The Navy on Wednesday released its first naval ship maintenance and modernization plan, underscoring the need for more dry docks because of the disparity between a backlog of repair work and repair shipyards’ capabilities.
The “Report to Congress on the Long-Range Plan for Maintenance and Modernization of Naval Vessels for Fiscal Year 2020” noted while there are 21 certified private dry docks and 18 public yard dry docks, “sustaining the 355-ship fleet will require changes to both public and private industrial capability and capacity.”
This includes investing in additional dry docks to keep up with a growing Navy, updating and refurbishing current shipyards to support modern ships, and allocating consistent funding to avoid “feast and famine cycles that erode both the repair industrial base and the underlying vendor support base.”
The report said having only seven private shipyard dry docks on the Pacific coast “presents a significant challenge that reduces margin for schedule changes and growth.”
These dry docks are greatly outmatched by homeported surface ships. San Diego has four private dry docks but 45 ships based there, Pearl Harbor has one dry dock and 10 ships, Seattle has one dry dock and five ships, and Portland has one dry dock and no homeported ships.
The Atlantic ports have a lower ratio of dry docks to homeported ships: Norfolk, Va., has six dry docks and 34 ships and Mayport, Fla., has two dry docks and 15 ships. The remaining ports have no homeported ships but six dry docks. Charleston, S.C., has three dry docks, Pascagoula, Miss., has one, and Great Lakes and Bath, Maine, combined, have two dry docks.
To increase capability, the plan says the Navy conducted a market survey of potential dry docks and is developing a long-range plan “to increase the number of certified dry docks in the Pacific (and elsewhere if required) to reduce this shortfall.”
In the meantime, the Navy is continually optimizing regional port loading by adjusting ship schedules to develop “executable availabilities and best use available capacity.”
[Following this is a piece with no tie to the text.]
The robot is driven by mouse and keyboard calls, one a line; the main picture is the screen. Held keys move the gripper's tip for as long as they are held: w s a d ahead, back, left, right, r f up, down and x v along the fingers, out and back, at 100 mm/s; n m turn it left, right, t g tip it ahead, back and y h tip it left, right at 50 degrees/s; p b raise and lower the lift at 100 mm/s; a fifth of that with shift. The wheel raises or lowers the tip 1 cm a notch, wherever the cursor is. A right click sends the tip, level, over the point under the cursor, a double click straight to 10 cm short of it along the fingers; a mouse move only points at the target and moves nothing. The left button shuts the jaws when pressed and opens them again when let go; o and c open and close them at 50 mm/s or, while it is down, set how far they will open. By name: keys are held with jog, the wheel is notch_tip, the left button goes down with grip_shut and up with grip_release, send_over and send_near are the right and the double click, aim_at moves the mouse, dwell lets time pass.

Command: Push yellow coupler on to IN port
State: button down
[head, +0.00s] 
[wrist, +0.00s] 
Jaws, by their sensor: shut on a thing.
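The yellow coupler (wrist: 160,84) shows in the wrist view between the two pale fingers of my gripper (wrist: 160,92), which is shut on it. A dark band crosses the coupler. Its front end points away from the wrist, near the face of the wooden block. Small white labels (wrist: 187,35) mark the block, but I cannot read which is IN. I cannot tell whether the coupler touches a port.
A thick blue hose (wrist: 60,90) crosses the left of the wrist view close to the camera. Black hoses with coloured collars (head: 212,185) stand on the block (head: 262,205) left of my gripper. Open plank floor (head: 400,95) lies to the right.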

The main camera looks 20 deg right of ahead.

Currently, the Navy’s Regional Maintenance Centers (RMCs) develop plans to address ship and submarine maintenance programming, budgeting, and execution. Those plans forecast private sector yard workload and projected capacity of the industrial base.
RMCs oversee, manage, and contract with the private yards for maintenance work packages within their regions.
The report explained the Navy continuously reviews ship maintenance and modernization requirements as well as private sector port loading to provide a stable and predictable workload for industry.
The four public sector shipyards also have problems, noting in 2018 “most naval shipyard capital equipment was assessed as beyond effective service life, obsolete, unsupported by original equipment manufacturers, and at operational risk.”
This old equipment increases the depot maintenance costs for the nuclear-powered submarines and aircraft carriers they work on, increases schedules and reduces capacity.
“Modernizing naval shipyard capital equipment is therefore essential to meeting future capacity and capability requirements, and maximizing fleet readiness,” the plan said.
The report specifically cited dry dock investments needed to support the Gerald R. Ford-class aircraft carriers and Virginia-class attack submarines as well as seismic and flood-protection improvements.
To help improve this situation the Navy has a 20-year, $21 billion Shipyard Infrastructure Optimization Plan (SIOP) looking to restore 67 of 68 public naval shipyards at risk for movement, deferral, or rescheduling based on dry dock capability gaps.
Navy acquisition chief James Geurts told senators last year about this plan to recover maintenance on the shipyards, which they need to sustain the growing Navy (Defense Daily, April 18, 2018).
The maintenance report explained the SIOP includes engineering analysis and strategy for optimal placement of facilities and major equipment at the public shipyards.
The report said the strategy “will restore badly outdated facilities while simultaneously reducing total personnel and material travel and movement by an average of 65 percent, which equates to recovering 328K man-days per year.”
Relatedly, on the private shipyard side, the Navy is working on a Private Shipyard Optimization (PSO) to strategize with private industry to optimally place facilities and major equipment. The Navy expects PSO results released in time to support the FY ’21 budget request.
The Navy is also implementing a Private Sector Improvement (PSI) program “that addresses workload stability, governance, contracting and process optimization. The goal of the PSO and PSI initiatives is to identify and eliminate barriers to private sector ship availability throughput to affordably achieve on time delivery of surface ships.”
Both the public and private plans focus on three main areas of improvement: dry dock capacity and survivability, facility layout and infrastructure optimization, and capital equipment requirements and modernization.
“The PSO/PSI initiatives will address appropriate risk sharing, timely repair availability completion, and streamlined business processes at private shipyards and the supporting vendor base,” the report added.
The report said combining these efforts with more consistent funding will help support the future fleet. “Consistent funding matched to steady demand for work will enable the repair base, public and private, to grow to meet the needs of the 355-ship Navy.